_Requirement:_
Each line that holds the word "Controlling" counts once. Give the total number of such lines and nothing else.

* * * * *

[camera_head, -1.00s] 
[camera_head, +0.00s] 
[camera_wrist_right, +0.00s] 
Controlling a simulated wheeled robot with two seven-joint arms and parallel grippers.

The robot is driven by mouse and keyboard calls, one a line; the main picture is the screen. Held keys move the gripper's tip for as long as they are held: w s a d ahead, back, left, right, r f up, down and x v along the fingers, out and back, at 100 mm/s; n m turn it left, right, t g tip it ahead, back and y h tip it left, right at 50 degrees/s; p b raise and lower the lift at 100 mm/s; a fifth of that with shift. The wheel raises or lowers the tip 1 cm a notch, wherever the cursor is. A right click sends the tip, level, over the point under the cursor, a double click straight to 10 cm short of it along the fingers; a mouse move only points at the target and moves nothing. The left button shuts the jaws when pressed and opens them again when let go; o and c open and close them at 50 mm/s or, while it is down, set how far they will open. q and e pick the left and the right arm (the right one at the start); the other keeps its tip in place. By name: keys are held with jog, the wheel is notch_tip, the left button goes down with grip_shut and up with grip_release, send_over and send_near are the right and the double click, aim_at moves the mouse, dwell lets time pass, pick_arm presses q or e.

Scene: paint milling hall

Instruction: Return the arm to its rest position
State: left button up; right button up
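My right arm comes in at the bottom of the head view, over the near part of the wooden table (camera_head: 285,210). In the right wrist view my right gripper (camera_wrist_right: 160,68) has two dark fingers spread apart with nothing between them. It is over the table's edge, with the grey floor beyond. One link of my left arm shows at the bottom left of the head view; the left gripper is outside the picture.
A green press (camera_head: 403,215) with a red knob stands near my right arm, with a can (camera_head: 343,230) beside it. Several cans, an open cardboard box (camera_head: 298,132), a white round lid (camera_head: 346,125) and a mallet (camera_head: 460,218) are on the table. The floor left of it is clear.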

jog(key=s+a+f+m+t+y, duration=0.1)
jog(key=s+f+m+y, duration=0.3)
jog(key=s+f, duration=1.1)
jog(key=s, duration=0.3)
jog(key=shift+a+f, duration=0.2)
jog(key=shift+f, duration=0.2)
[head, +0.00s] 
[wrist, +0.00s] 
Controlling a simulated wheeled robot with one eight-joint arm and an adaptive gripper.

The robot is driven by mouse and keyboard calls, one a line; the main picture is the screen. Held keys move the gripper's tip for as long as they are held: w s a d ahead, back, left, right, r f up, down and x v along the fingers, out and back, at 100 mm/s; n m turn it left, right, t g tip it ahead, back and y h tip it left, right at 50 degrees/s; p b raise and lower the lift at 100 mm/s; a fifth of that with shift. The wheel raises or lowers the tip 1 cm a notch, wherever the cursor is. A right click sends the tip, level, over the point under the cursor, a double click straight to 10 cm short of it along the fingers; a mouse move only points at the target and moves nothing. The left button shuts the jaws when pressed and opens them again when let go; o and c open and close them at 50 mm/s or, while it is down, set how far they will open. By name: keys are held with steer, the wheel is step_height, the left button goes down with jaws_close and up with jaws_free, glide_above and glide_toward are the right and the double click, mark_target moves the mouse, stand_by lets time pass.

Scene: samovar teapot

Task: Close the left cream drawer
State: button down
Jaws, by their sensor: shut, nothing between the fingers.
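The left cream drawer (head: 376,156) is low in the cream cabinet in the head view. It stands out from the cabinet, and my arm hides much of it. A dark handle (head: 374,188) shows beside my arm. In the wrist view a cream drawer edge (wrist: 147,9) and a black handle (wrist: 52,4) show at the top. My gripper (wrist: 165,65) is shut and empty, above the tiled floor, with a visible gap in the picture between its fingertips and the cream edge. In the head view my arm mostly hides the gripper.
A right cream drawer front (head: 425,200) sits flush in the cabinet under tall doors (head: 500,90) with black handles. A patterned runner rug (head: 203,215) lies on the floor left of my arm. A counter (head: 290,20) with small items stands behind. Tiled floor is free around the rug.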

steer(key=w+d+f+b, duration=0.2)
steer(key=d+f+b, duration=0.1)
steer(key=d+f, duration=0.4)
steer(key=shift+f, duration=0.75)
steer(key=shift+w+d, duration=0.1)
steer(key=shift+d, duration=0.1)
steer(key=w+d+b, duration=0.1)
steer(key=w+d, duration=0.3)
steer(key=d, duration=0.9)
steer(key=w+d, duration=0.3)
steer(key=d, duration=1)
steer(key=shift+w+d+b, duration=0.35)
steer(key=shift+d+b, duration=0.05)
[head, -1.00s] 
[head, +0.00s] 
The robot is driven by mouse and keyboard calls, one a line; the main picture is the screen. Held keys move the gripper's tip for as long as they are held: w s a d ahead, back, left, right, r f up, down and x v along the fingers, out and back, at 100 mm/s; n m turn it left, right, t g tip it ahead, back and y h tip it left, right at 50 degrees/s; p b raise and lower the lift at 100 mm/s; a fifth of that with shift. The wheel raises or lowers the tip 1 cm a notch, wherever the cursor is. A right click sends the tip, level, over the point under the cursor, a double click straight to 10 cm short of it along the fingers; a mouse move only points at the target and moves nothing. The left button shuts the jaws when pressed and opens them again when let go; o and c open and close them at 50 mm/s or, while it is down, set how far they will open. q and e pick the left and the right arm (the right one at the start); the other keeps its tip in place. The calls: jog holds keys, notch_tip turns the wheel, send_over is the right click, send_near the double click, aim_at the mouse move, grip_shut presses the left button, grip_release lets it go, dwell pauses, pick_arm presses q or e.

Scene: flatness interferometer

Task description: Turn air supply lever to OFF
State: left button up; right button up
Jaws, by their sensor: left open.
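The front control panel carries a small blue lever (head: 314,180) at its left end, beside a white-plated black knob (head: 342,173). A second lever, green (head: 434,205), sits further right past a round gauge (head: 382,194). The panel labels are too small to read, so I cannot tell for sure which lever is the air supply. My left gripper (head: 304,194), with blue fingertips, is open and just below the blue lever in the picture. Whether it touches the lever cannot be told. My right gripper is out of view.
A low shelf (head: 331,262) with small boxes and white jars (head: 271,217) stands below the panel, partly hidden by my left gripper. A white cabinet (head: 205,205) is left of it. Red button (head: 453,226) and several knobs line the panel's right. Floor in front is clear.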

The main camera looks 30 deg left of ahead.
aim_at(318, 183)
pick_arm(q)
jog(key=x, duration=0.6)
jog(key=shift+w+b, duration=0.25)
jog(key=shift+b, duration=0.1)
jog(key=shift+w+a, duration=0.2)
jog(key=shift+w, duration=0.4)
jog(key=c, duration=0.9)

* * * * *

_Answer:_
2